The next year as Andrea and I were walking towards Juan Diego’s classroom we saw a very sad child having a bit of a time-out in the hall, sitting with his back against the wall, looking forlorn and bored.
“Are you coming to our class today?” Juan Diego asked us.
We assured him we were.
“I’m in time out,” he told us. And we nodded. We could see that.
“I can’t go to the garden,” he moaned.
We told him that we’d take him the next time we were at school but that didn’t seem to make things much better.
“Bring me back some broccoli?” he pleaded with us. “Pleeeaaassse!”
Our eyes met, Andrea’s and mine, and I think that was the moment we knew that we were in this garden project for the long haul.
Now when Andrea stays after school to work in the garden as she often does, she is surrounded by children, asking questions, eager to sample whatever is growing, shyly proud to show their mothers what they planted that day—“This is my carrot!”
Now in the summer when the children aren’t in school, the garden still flourishes.

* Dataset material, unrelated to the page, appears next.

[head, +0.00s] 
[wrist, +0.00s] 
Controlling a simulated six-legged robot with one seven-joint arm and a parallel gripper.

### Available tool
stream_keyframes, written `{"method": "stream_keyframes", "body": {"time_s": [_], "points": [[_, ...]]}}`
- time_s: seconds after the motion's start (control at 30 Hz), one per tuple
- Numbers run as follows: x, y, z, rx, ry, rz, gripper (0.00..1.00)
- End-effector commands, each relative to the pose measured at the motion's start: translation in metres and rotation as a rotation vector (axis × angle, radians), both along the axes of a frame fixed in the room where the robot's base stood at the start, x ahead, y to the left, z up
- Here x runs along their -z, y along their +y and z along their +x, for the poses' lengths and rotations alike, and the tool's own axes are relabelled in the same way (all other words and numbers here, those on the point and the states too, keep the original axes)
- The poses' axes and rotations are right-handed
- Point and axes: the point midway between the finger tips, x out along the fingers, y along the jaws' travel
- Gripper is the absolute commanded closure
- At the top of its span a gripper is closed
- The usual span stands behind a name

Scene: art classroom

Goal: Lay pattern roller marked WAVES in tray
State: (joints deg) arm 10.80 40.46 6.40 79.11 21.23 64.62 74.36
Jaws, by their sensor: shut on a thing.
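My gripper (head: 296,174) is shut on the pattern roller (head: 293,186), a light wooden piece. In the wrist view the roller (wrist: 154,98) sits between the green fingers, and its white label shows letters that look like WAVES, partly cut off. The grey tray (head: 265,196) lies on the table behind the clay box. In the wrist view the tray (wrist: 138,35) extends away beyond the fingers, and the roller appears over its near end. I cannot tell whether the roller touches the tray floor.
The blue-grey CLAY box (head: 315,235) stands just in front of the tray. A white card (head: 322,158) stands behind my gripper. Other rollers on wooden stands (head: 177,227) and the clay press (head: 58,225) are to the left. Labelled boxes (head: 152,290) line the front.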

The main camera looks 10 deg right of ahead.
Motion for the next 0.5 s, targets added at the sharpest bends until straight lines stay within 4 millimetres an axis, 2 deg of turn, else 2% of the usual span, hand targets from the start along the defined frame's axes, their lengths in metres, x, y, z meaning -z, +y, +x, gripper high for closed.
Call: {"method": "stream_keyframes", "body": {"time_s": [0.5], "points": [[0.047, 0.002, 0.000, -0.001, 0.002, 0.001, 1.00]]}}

Andrea and I plant all the luscious summer vegetables—tomatoes and cucumbers, peppers and squashes, eggplants and summer herbs—and leave the garden to the school families. Mothers, fathers, grandparents, and the children water it daily and harvest the bounty. The school garden becomes a community garden and more families have fresh produce and more children learn the joy of growing their own food.
From a simple desire to share what we loved has come an enterprise that enriches everyone involved, most of all Andrea and me. There is nothing that warms our hearts more than the questions we get every time we arrive at school: “Is it our turn?” “Are you coming to our class?” “Can we go to the garden today? Pleeeaase!” The children tell us every week that we are doing something worthwhile with this stage of life, our green and organic third act.